FINITE ELEMENT ANALYSIS OF ELASTOHYDRODYNAMIC STERN TUBE BEARINGS (LUBRICATION, JOURNAL, OPTIMIZATION)

A finite element analysis is performed for a marine shafting/bearing system utilizing a hydrodynamic oil-lubricated stern tube bearing. The stern tube bearing analysis consists of a three-dimensional finite element analysis of the shafting system, a two-dimensional finite element analysis of the oil film hydrodynamics, a three-dimensional finite element analysis of the bearing liner, and iterative techniques to establish the equilibrium position among the shaft, the oil film, and the bearing material.;A non-derivative optimization (minimization) technique is utilized to search systematically for the equilibrium position of the shaft in the bearing clearance. This is necessary because the shaft and the bearing boundaries are difficult to control because of their extreme softness compared with the effective spring constant of the oil film. Both the Nelder and Mead and the Powell methods are found to be effective. The shaft is assumed to remain circular but flexible along the stern bearing. A convergent predictor-corrector process which takes full advantage of the physics of this particular problem is introduced within each objective function evaluation.;The results of this analysis are in very good agreement with a wide range of experimental data from a stern tube bearing simulation apparatus.;The shafting system analysis is formulated as a coupled, three-dimensional problem using beam elements which include bending, shear, thrust, and possible continuous elastic foundation effects.
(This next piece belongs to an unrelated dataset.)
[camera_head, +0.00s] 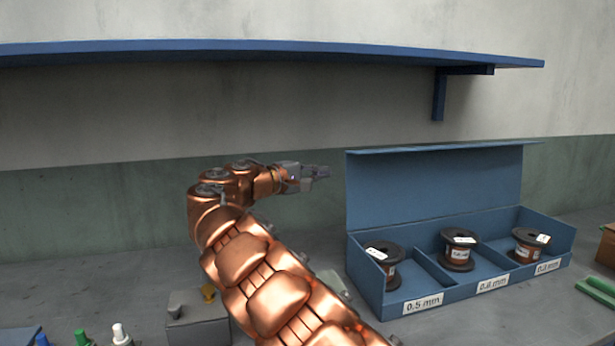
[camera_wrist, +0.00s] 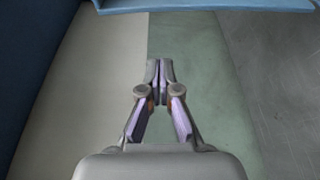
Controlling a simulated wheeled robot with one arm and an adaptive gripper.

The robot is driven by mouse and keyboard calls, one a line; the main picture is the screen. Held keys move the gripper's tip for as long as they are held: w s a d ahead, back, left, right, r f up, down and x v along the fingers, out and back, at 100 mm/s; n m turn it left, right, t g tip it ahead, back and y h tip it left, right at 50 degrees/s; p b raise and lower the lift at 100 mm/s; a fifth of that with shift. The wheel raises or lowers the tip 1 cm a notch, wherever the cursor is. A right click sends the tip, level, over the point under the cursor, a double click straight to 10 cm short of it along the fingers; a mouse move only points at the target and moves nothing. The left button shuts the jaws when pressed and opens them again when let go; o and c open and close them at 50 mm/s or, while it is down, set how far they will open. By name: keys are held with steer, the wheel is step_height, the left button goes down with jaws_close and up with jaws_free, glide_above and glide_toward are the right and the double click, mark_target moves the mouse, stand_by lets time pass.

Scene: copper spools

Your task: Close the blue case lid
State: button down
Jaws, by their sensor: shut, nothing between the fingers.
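The blue case (camera_head: 452,288) stands on the workbench at the right in the head view. Its lid (camera_head: 433,188) is open and stands about upright along the back of the case. Three compartments each hold a dark-flanged copper spool: left (camera_head: 383,262), middle (camera_head: 458,250) and right (camera_head: 529,243). My gripper (camera_head: 324,171) is shut and empty, just left of the lid's upper left corner and apart from it in the picture. In the wrist view my gripper (camera_wrist: 159,66) has its fingertips together, and a light blue edge crosses the top.
A blue wall shelf (camera_head: 270,46) with a bracket (camera_head: 439,95) hangs above. A grey block (camera_head: 197,318) and small coloured items (camera_head: 82,338) are at the front left. Green sticks (camera_head: 597,291) and a brown box (camera_head: 607,246) lie right of the case.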

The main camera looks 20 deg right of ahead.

The forward shaft bearings can be taken either as (1) point supports with or without lateral and rotational flexibility or (2) regions of continuous elastic foundation. The two-dimensional finite element analysis of the oil film hydrodynamics is based on the Reynolds equation. The oil film domain is discretized into linear or quadratic triangular elements. The three-dimensional finite element analysis of the bearing material is modeled by linear isoparametric rectangular prism elements. This bearing material analysis includes capability to treat either (1) an inelastic metalic stern bearing or (2) a highly elastic, low-modulus, anistropic plastic bearing.